4524 - THE USEFULNESS OF VOCATIONAL PSYCHOLOGY FOR INTERDISCIPLINARY R&D TO ENHANCE CAREER PIPELINES INTO VITAL OCCUPATIONS IN SHORTAGE OF SUPPLY

Session: 4521 - TRANSDISCIPLINARY COLLABORATION AS THE FUTURE OF VOCATIONAL PSYCHOLOGY: INTEGRATIVE DIRECTIONS FOR WORK AND CAREER RESEARCH
AUTHORS:
Mcilveen Peter (University of Southern Queensland ~ Toowoomba, Queensland ~ Australia)
Abstract text:
Governments and industries are alarmed by vital occupations which are experiencing "skill shortages" due to diminished numbers of new entrants into these occupations and increased numbers leaving (e.g., engineering, agriculture, teaching, nursing). These occupations are literally vital for societies' survival. Vocational psychology can and should inform research and development which contributes to these vital occupations' workforce sustainability. Compared to other disciplines (e.g., economics), vocational psychology's theories and corpus of research evidence, and its applied profession—career development—are relatively absent from efforts to boost efforts to attract people into and retain them in these occupations.
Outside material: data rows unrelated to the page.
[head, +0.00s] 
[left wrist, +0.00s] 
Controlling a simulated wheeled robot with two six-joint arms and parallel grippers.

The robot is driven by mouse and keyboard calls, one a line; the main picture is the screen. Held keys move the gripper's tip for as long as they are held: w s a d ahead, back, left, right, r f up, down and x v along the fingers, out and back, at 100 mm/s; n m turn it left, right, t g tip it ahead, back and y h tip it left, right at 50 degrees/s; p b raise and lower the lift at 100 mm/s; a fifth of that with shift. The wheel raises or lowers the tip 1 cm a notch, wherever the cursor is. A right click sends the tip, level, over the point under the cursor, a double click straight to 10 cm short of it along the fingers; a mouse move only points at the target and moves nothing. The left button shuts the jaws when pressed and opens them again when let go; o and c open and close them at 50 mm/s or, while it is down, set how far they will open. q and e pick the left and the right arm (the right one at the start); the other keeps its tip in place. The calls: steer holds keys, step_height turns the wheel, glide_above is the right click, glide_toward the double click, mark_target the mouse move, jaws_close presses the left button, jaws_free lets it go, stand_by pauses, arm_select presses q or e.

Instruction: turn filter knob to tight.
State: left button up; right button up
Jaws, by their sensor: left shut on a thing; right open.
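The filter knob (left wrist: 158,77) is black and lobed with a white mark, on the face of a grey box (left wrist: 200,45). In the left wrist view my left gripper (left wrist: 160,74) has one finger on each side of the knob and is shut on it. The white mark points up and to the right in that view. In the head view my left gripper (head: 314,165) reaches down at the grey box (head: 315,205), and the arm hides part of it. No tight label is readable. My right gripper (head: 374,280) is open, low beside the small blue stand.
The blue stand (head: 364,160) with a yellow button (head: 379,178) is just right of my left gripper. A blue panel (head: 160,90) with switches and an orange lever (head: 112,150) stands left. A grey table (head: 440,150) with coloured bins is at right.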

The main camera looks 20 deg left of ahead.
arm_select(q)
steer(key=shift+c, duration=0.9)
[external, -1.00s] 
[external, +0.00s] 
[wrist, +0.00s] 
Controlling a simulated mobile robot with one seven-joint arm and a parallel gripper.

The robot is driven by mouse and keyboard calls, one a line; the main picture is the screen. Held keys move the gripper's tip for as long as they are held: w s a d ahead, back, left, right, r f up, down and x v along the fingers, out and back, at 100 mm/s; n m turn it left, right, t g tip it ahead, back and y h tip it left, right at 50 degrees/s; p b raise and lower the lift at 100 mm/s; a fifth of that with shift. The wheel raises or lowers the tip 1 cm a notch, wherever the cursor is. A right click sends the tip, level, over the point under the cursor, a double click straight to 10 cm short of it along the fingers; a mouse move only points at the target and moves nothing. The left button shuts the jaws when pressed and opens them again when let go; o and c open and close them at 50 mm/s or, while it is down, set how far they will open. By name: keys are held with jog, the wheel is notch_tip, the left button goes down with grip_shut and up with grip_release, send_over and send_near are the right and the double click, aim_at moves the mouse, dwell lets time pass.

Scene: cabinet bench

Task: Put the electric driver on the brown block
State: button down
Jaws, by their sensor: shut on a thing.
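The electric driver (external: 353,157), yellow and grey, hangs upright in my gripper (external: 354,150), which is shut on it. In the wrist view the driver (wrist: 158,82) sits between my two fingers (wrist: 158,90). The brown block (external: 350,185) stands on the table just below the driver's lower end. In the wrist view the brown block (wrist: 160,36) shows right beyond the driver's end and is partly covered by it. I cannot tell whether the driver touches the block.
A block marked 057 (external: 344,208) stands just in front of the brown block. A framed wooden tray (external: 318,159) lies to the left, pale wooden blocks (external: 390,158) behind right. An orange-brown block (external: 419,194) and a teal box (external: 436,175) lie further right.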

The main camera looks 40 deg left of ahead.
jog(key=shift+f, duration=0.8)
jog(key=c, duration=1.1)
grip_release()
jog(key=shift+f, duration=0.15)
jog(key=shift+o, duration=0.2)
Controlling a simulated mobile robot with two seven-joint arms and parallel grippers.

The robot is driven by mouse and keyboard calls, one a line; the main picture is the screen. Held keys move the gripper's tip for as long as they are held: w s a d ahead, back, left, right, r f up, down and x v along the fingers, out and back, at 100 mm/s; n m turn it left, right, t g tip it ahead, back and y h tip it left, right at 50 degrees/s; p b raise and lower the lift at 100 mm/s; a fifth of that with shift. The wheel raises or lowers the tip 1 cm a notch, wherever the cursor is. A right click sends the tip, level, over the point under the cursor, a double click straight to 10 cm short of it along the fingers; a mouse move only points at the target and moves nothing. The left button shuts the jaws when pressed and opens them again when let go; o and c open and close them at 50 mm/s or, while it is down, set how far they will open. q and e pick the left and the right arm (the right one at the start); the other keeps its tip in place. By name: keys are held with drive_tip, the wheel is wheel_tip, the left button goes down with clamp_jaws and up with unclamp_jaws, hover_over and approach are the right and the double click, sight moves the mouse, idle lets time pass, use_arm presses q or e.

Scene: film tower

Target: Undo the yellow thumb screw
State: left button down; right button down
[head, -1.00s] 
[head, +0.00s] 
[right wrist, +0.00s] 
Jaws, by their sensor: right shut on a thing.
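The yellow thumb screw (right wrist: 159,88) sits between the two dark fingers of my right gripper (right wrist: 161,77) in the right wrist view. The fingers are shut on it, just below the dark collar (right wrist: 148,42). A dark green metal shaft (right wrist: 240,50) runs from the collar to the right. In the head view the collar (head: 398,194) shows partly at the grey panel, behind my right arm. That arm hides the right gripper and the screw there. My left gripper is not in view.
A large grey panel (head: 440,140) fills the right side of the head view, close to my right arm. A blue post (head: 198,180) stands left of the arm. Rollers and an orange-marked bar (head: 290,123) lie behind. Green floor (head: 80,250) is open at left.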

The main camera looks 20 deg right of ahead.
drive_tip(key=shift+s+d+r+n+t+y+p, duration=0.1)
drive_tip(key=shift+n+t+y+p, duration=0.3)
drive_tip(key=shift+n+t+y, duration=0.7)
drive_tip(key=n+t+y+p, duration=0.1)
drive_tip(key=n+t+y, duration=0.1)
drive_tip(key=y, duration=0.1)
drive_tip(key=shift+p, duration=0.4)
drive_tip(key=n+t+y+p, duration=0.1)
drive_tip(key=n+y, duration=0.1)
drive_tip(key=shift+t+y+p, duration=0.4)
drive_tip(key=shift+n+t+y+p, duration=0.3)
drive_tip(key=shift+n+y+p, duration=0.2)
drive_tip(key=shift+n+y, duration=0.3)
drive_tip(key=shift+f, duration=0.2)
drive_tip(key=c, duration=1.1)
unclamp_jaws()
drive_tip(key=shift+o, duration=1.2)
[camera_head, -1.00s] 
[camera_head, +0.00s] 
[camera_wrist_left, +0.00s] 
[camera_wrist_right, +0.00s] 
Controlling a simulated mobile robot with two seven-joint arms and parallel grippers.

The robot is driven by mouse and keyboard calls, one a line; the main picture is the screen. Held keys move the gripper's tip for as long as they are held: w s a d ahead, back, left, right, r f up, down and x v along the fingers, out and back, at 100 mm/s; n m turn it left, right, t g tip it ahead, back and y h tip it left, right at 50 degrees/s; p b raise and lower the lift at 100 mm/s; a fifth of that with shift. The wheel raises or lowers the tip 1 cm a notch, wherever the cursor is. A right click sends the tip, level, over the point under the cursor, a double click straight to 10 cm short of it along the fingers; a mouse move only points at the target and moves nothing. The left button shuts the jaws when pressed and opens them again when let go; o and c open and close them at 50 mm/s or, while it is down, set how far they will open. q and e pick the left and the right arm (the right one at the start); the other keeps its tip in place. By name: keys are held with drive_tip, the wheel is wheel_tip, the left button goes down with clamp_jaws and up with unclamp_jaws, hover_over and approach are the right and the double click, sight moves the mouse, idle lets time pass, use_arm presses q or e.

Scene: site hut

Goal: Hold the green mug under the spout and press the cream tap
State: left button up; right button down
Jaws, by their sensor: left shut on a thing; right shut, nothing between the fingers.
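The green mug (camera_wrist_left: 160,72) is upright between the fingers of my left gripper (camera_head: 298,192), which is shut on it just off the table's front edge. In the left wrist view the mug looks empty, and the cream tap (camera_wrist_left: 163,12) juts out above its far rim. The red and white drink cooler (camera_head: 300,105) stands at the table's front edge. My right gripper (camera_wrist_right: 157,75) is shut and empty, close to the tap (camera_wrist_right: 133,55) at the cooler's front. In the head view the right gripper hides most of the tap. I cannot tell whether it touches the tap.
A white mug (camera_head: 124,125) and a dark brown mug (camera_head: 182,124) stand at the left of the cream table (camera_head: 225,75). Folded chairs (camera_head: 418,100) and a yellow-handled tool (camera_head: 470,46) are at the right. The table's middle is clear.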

This presentation will describe a program of interdisciplinary research which involves collaboration with researchers in the professions of nursing and teaching—literally vital professions suffering workforce shortages across the globe. The presentation will demonstrate how vocational psychology theory, research, and practice has been integrated with the curricula and pedagogical systems of the two professions, and how vocational psychology research has been (increasingly) accepted in their respective disciplinary literatures as bringing new insights to seemingly intractable problems.